The Mortgage Bankers Association currently have their eye on the government’s HARP program to make it more accessible and available for homeowners who are having trouble with their mortgage. Right now they are urging the government to reduce, and to even completely eliminate, the limit on how far an underwater homeowner can qualify for the program.

So what exactly is the HARP program all about that is getting the MBA’s attention? HARP, an acronym for Home Affordable Refinance Program, was developed by the government to help underwater homeowners improve their financial status by availing of lower interest rates on their homes. Lenders are provided incentives to encourage them to allow homeowners to refinance with them, despite the fact that their loan may be more than what their property is worth.

Certainly, this impossibility sounds too good to be true. And it does seem to be so. The HARP program has fallen far behind on their original projections, achieving only a total of half a million borrowers, compared to their original projection of 4 – 5 million. That’s a huge gap from the original numbers that provided hope for many homeowners.

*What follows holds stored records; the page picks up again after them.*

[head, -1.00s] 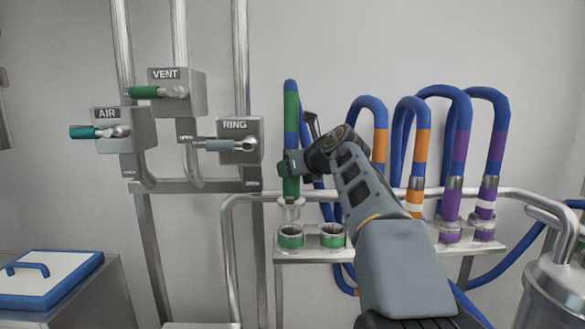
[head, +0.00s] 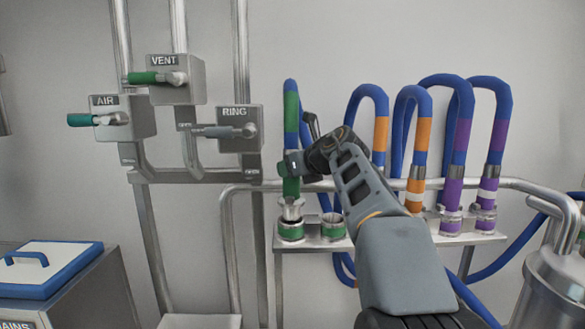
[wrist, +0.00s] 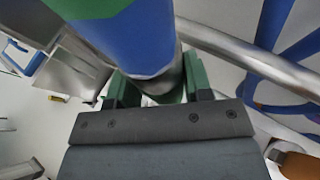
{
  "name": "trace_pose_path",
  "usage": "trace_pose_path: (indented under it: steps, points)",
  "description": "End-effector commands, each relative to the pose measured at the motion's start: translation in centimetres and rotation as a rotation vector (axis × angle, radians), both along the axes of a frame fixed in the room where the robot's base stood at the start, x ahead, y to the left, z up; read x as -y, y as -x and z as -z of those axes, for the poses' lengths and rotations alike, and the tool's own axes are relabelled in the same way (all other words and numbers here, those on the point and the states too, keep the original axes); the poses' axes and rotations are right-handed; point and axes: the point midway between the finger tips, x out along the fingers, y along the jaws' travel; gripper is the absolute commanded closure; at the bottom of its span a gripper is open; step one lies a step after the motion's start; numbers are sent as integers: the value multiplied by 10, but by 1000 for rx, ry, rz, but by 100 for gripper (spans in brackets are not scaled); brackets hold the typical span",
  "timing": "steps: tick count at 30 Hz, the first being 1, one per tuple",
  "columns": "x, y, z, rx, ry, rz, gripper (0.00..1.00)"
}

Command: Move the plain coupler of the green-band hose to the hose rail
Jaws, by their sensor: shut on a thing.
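The green-band hose (head: 291,113) is blue with a green band and rises in front of the wall. My gripper (head: 290,165) is shut around its coupler (head: 291,188), which has a green sleeve, a metal end and no white ring. The coupler hangs upright over the left green-ringed cup (head: 291,232) on the hose rail (head: 385,243). Its metal end is at the cup's mouth; I cannot tell if it is inside. In the wrist view, green fingers flank the coupler (wrist: 163,88). A second green-ringed cup (head: 333,228) stands to the right, partly behind my arm.
Orange-band hoses (head: 422,135) and purple-band hoses (head: 498,140) stand along the rail to the right. A metal pipe (head: 235,192) runs behind the rail. AIR, VENT and RING valves (head: 235,128) are at left. A metal vessel (head: 552,285) is at right.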

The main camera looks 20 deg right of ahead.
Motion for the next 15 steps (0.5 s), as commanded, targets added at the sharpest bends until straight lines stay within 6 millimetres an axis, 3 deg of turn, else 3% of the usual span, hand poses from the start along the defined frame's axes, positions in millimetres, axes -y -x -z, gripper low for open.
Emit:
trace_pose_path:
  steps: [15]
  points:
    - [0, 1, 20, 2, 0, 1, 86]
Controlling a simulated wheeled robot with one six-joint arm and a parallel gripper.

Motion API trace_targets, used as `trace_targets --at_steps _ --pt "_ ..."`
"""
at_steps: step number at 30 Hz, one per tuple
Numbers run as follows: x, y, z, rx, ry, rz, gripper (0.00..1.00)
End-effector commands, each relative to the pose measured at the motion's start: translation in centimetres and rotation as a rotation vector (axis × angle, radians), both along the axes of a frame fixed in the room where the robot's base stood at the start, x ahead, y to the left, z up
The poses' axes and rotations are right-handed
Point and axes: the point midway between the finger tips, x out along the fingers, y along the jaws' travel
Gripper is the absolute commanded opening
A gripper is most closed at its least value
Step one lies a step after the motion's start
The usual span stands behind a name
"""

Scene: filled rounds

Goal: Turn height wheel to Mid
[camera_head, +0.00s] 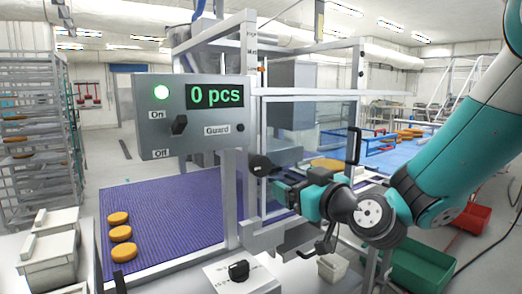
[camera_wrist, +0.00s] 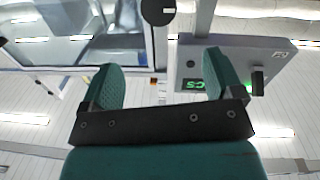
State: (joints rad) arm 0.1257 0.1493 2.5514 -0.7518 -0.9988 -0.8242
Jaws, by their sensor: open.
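A round black wheel (camera_head: 259,166) sits on the upright metal post right of the control box, with small marks beside it that I cannot read. A round black part, probably the same wheel, shows at the top edge of the wrist view (camera_wrist: 158,11). My gripper (camera_head: 282,190) is just below and to the right of the wheel in the head view, apart from it as far as I can tell. In the wrist view my gripper (camera_wrist: 162,68) has its two green fingers wide apart with nothing between them. The wheel's setting is not readable.
The control box (camera_head: 160,95) reads "0 pcs" with a green light lit. Below, a white panel (camera_head: 215,280) carries a black knob. A purple belt (camera_head: 180,215) holds orange rounds at left. A clear guard with a black handle (camera_head: 354,146) stands behind my arm.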

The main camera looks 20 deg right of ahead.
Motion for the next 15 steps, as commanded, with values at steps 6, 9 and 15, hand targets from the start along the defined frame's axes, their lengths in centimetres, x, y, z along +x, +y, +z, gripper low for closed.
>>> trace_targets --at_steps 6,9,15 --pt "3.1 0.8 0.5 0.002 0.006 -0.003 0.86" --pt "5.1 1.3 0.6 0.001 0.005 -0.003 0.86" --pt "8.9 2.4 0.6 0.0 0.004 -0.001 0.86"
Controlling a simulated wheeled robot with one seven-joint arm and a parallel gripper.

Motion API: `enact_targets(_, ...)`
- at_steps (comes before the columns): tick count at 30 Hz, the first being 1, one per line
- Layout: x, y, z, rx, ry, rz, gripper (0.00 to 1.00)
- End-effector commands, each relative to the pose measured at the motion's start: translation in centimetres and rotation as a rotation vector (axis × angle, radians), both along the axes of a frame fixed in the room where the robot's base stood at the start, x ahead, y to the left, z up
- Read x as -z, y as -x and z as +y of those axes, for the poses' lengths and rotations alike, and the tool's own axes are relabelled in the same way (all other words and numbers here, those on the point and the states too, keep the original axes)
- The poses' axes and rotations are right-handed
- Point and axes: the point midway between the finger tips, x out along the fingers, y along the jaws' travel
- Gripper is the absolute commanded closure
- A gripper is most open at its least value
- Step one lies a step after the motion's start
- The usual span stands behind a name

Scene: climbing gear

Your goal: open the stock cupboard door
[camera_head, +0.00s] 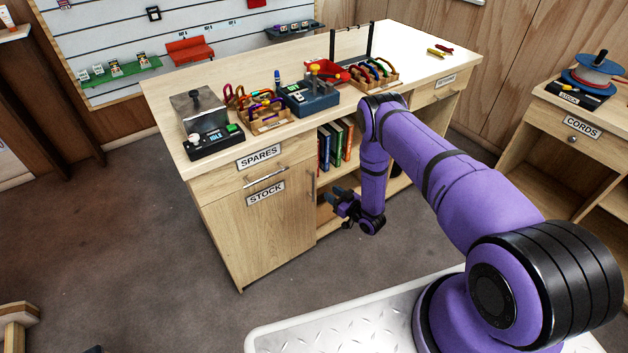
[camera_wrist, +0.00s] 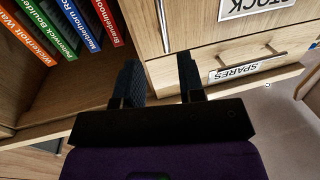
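The stock cupboard door (camera_head: 268,232) is a light wood panel with a STOCK label, at the left of the counter in the head view, and it looks shut. Its vertical metal handle (camera_head: 313,187) is on its right edge. In the wrist view, which is upside down, the door (camera_wrist: 205,22) and its handle (camera_wrist: 163,25) are at the top. My gripper (camera_head: 338,205) is in front of the counter, right of and a little below the handle. In the wrist view my gripper (camera_wrist: 160,72) is open and empty, with the handle beyond the gap between its fingers, apparently untouched.
The SPARES drawer (camera_head: 250,177) is above the door. Open shelves with several books (camera_head: 335,143) adjoin the door's right side. The countertop (camera_head: 405,45) holds several devices and trays. Bare floor (camera_head: 130,240) lies left of and before the door.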

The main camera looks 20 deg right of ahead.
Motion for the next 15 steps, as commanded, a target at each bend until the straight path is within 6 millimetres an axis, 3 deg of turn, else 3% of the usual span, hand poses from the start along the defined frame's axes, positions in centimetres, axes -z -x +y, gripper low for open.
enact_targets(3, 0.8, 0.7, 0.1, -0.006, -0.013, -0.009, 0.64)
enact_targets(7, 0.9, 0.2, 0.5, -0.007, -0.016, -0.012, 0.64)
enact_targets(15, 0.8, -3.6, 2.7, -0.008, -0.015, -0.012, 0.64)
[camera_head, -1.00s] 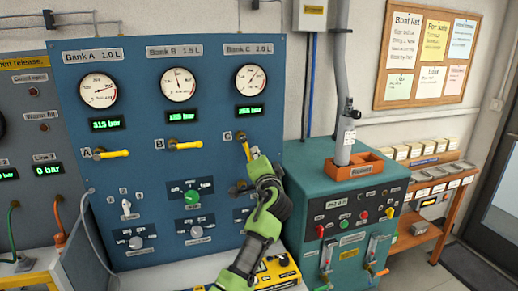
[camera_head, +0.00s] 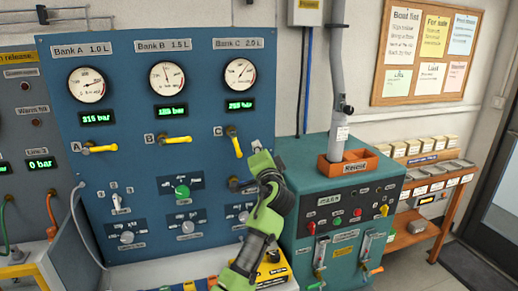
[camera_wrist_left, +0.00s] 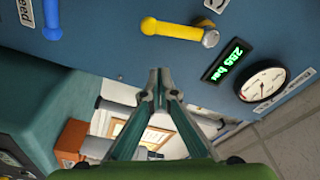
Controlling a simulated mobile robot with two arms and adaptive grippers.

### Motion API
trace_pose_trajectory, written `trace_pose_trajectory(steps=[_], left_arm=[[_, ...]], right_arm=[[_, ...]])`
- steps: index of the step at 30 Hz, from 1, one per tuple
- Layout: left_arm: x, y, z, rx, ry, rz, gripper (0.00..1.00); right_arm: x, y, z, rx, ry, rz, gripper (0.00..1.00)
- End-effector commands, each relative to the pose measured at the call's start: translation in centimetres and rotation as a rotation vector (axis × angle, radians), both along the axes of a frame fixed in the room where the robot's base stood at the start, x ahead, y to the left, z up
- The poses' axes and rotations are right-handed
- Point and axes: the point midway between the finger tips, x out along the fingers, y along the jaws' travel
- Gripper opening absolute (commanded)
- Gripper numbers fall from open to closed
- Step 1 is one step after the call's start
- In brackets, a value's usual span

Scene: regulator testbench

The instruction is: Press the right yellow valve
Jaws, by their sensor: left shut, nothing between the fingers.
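The right yellow valve (camera_head: 236,144), marked C, is on the blue panel (camera_head: 120,165) under the Bank C gauge. Its handle points steeply down, while the A valve (camera_head: 100,149) and B valve (camera_head: 175,140) lie nearly level. My left gripper (camera_head: 256,146) is just right of the C handle, apart from it. In the left wrist view the yellow handle (camera_wrist_left: 172,28) lies beyond the shut, empty fingertips (camera_wrist_left: 160,76), with a gap between. My right gripper is not in view.
A teal cabinet (camera_head: 300,180) with an orange tray (camera_head: 343,165) on top stands right of the panel. Below the C valve a dark fitting (camera_head: 236,184) sticks out. In the left wrist view a blue handle (camera_wrist_left: 49,15) shows at the upper left.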

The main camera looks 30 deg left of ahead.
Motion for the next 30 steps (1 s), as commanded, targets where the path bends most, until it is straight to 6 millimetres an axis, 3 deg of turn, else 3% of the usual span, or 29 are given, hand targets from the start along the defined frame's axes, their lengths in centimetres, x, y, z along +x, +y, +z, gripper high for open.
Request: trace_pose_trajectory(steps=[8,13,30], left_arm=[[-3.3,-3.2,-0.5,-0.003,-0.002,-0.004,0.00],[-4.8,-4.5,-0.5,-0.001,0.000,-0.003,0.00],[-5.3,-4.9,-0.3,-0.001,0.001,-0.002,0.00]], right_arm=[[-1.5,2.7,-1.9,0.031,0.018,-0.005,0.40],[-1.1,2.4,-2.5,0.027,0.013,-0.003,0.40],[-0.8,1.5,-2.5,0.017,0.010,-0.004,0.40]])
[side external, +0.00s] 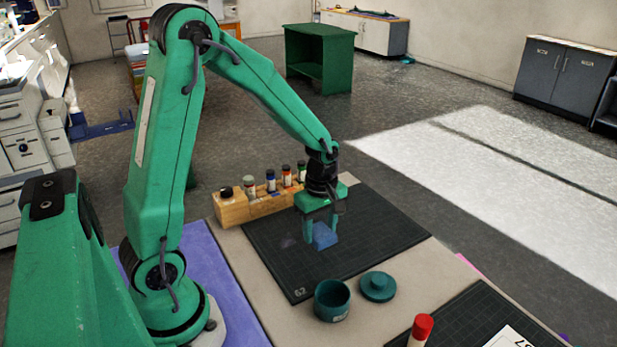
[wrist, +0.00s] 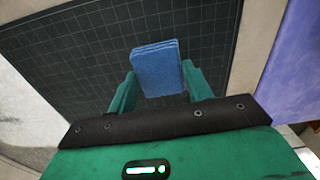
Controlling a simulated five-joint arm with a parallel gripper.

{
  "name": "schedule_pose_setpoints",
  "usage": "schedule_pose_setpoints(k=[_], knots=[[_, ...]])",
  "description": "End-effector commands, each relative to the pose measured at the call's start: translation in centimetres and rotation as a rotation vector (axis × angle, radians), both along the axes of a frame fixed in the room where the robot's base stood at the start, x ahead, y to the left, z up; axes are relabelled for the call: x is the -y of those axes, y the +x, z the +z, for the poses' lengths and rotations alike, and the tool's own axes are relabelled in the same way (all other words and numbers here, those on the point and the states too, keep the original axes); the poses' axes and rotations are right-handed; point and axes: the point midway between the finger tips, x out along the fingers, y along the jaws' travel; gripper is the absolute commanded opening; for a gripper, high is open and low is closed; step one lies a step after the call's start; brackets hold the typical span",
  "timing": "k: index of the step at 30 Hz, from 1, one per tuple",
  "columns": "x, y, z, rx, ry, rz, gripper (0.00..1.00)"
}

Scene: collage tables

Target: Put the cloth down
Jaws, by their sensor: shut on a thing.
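A folded blue cloth (side external: 325,237) is in my gripper (side external: 322,236), over the dark gridded mat (side external: 275,268) in the side view. In the wrist view the cloth (wrist: 156,68) sits between the two green fingers of my gripper (wrist: 158,88), which are shut on it. The mat (wrist: 85,60) fills much of the background there. I cannot tell for certain whether the cloth's lower edge touches the mat.
A wooden rack (side external: 235,210) with several small bottles stands behind the mat. An open teal jar (side external: 332,300) and its lid (side external: 378,286) lie near the mat's front edge. A red-capped bottle (side external: 421,329) stands at the front. Bare mat surrounds the cloth.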

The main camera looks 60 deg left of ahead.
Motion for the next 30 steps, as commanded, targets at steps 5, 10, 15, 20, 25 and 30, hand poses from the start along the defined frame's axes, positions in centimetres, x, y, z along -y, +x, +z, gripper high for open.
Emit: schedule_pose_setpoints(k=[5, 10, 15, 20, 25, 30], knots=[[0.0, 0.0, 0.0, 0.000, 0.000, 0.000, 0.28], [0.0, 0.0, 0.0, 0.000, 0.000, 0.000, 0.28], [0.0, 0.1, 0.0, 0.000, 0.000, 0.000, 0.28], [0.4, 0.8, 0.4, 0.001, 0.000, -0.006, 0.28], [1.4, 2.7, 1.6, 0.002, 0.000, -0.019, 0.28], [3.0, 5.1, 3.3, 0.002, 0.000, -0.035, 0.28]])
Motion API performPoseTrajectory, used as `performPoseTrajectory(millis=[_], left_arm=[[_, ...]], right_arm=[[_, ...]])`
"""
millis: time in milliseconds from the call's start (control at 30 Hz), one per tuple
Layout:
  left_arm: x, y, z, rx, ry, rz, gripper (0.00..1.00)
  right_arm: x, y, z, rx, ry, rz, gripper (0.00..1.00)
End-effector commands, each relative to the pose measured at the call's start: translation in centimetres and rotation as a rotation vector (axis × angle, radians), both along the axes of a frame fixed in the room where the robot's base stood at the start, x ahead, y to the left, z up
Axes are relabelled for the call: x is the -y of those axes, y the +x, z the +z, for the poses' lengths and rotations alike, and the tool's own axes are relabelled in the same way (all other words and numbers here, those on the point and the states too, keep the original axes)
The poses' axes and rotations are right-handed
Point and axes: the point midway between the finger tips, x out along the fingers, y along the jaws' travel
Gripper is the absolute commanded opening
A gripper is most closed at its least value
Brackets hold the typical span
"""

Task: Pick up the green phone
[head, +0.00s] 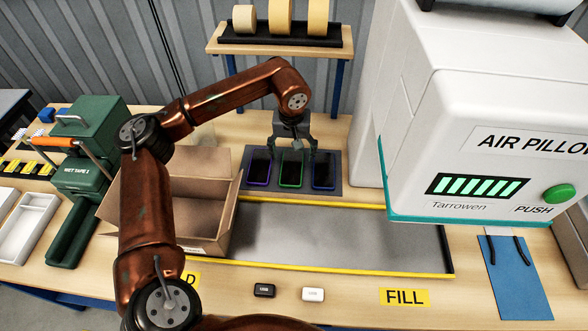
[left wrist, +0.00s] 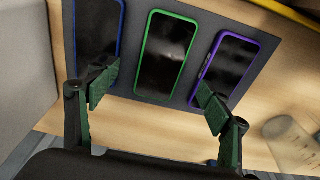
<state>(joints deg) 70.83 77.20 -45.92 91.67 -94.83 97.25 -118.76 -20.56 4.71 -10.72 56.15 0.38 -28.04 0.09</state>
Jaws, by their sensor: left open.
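The green phone (head: 291,169) has a dark screen and a green edge. It lies in the middle of a row of three phones on a dark grey mat (head: 333,189), between a purple phone (head: 258,168) and a blue phone (head: 324,170). My left gripper (head: 293,156) is above the row. In the left wrist view, the open fingers of the left gripper (left wrist: 157,92) stand to either side of the green phone (left wrist: 166,55), with nothing between them touching it. One finger overlaps the blue phone (left wrist: 98,28), the other the purple phone (left wrist: 229,68). My right gripper is not in view.
An open carton (head: 187,160) stands left of a yellow-edged grey tray (head: 330,238). The white air pillow machine (head: 450,120) rises at right. A shelf with tape rolls (head: 280,42) stands behind the mat. A green tape machine (head: 85,165) is at left.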

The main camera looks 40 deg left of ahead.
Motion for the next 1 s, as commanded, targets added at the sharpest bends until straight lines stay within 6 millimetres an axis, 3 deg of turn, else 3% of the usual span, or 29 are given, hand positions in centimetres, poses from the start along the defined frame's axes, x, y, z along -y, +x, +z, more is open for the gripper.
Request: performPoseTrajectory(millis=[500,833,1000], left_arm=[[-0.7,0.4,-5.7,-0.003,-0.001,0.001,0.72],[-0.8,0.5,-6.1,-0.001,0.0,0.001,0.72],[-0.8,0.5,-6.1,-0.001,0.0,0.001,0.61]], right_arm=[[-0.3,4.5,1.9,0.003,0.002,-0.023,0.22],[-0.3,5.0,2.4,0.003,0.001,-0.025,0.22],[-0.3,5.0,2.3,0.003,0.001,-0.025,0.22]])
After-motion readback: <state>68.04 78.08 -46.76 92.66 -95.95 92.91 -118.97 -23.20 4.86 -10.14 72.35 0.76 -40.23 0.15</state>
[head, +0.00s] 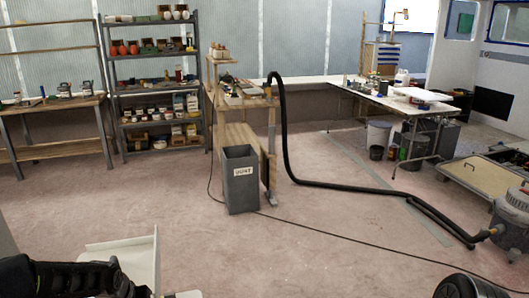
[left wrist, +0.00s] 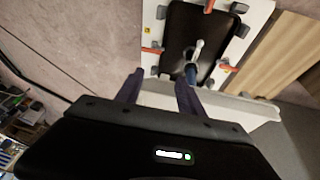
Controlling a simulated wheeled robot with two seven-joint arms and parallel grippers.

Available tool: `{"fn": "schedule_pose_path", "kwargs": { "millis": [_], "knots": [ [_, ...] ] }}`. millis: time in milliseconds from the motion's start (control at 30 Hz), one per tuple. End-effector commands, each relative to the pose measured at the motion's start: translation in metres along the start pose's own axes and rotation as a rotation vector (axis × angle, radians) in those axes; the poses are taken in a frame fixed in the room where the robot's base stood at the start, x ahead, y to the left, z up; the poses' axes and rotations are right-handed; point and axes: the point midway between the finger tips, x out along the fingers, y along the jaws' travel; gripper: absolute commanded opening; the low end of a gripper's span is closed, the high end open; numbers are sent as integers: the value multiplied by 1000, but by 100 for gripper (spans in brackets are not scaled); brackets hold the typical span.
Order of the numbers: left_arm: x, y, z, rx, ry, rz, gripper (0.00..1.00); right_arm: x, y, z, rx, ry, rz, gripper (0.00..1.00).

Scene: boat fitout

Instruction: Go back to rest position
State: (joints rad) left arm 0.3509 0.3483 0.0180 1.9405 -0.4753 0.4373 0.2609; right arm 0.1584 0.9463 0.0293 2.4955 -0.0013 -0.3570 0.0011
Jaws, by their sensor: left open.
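My left arm comes in at the lower left of the head view, and its gripper end is cut off or hidden there. In the left wrist view my left gripper (left wrist: 160,88) is open, its two dark fingers apart with nothing between them. Beyond the fingers a white board (left wrist: 257,22) carries a black panel (left wrist: 193,20) with orange clamps (left wrist: 222,67) around it. A tool with a pale head and blue handle (left wrist: 191,70) lies over the panel, apart from the fingers as far as I can tell. My right gripper is not in view.
A white upright panel (head: 143,262) stands beside my left arm. A grey bin (head: 240,181), a black hose (head: 345,186) and a cable cross the middle floor. Shelving (head: 153,86) and benches line the back. A vacuum (head: 512,215) stands at right. The near middle floor is clear.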

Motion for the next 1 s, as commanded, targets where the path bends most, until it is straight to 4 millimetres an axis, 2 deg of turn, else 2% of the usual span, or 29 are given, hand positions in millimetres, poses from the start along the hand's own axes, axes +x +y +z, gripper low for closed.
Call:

Fannie Mae and Freddie Mac, the lenders that are involved with the program are rumored to be gradually put to the end by the government to reduce their role in mortgage markets. This possibility has pushed the MBA to further seek reforms in the program.

At this time, mortgage rates are also rising by more than three-quarters of a percentage point from their lows in November, making refinancing less of a juicy option for homeowners. With these markets, the MBA continues to push for the lowering of requirements plus the extension of the deadline of the program. HARP is supposed to be expiring come June this year. But hopefully it can be extended until December 31, 2012 to match the deadline of a similar program called HAMP mortgage loan modification.

Among the things the MBA is advocating for, it is also calling for Freddie Mac and Fannie Mae to adopt standardized guidelines in the HARP to things such as borrower and loan type eligibility, employment requirements and property inspections, closing costs, and income documentation. Having requirements that are less strict will allow more underwater homeowners a chance to avail of HARP refinancing, and giving them the chance to move up from their rocky financial situations.